His response is very interesting and worthy of discussion.

Trump said:

Well, I would hate to do it but it’s something you’re going to have to strongly consider. Some of the absolute hatred is coming from these areas…The hatred is incredible. It’s embedded. The hatred is beyond belief. The hatred is greater than anybody understands.”

Watch the video here:

 

Using Kol Nidrei as an Example of why this is a bad idea.

This is a bad idea. And let me use Jewish High Holy Day Prayer Kol Nidrei, traditionally seen as one of the most important prayers of the year, as the example.

The reason Trump’s suggestion and Kol Nidrei are linked goes back to the days of the Spanish Inquisition, when the conversos (Jews who chose to convert to Christianity rather than face expulsion or death, but remained faithful to Judaism at heart, and to some degree in observance too) would gather on Yom Kippur eve in their hideout synagogues.

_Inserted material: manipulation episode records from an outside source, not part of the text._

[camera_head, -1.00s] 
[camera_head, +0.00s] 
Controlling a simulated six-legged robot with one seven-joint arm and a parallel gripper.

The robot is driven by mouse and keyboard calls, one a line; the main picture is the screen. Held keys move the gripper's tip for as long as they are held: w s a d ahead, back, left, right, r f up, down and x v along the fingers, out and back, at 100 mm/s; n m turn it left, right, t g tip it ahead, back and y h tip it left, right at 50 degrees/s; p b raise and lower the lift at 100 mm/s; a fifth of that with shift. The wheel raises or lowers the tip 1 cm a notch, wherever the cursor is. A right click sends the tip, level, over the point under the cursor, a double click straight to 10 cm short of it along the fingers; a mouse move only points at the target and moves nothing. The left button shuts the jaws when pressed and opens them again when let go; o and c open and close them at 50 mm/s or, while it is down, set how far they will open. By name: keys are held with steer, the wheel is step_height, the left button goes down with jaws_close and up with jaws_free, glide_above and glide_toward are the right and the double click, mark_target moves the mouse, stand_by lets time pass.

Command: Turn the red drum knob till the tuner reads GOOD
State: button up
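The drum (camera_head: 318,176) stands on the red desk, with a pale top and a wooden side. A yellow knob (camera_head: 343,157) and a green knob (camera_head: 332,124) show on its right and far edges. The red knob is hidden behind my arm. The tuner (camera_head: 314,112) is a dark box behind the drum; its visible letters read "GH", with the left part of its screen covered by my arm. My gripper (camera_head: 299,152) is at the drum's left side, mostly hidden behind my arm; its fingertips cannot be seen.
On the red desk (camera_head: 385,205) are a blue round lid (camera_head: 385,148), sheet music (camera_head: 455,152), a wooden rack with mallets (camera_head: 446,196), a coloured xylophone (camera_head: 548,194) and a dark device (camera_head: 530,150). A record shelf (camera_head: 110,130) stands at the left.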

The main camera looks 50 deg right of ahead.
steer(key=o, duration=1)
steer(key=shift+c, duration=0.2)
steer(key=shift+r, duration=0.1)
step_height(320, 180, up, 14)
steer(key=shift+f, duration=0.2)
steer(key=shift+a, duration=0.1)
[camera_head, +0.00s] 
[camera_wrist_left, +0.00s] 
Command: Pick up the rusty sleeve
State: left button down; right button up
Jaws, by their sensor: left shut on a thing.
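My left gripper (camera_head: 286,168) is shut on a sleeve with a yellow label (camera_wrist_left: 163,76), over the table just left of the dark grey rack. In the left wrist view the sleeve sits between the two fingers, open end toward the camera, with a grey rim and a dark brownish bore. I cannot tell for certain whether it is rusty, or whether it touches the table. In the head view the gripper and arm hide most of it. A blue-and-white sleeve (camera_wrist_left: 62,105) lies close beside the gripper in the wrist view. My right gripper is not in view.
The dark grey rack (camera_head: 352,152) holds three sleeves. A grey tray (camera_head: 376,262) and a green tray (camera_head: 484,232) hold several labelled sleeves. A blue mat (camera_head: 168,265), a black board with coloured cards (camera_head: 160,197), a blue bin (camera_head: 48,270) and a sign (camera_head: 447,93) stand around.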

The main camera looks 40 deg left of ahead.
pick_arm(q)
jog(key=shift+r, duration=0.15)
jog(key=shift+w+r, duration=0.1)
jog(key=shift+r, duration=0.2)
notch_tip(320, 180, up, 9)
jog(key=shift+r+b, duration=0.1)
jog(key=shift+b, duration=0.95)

The popular version connects the wording of the prayer with the religious dilemma facing medieval Spanish Jews. In 15th-century Spain, at the hight of the infamous Inquisition, the Roman Catholic Church embarked on a determined hunt to seek out and punish all non-practicing Christians. For the majority of Jews their “conversion” was in name only as they still found creative ways to practice Judaism in the privacy of their own dwellings. These Jews came to be known as “marranos” and became one of the foci of the Church’s inquistory offensive.

The Kol Nidre prayer was created in response to these Jews’ desire to nullify their vows of conversion. We can see the potential validity of this historical claim in a literal translation of Kol Nidre:

“All vows and oaths we take, all promises and obligations we made to God between this Yom Kippur and the last we hereby publicly retract in the event that we should forget them, and hereby declare our intention to be absolved of them.”

Closing Mosques will not accomplish the goal.

Trump, and all Religious Conservatives, calling for calling for the Mosques should learn from history.  The forced conversion of Jews in the 15th Century did not wipe out the Jews.  And the forced closing of Mosques in the 21st Century will not wipe out terroristic Muslims.

Despite what Religious Conservatives might believe religious beliefs do not live in “Brick and Mortar.”  Religious beliefs life in people’s hearts.

Making any suggestion that closing Mosques will change the situation at all so out of touch with reality is that people, particularly today in the 21st Century, do not need “brick and mortar” buildings to connect and organize.

What Kol Nidre teaches us is that if people, even in the 15th Century, could find a way to connect, it doesn’t take a lot of brilliance to realize how ineffective closing Mosques in the 21st Century.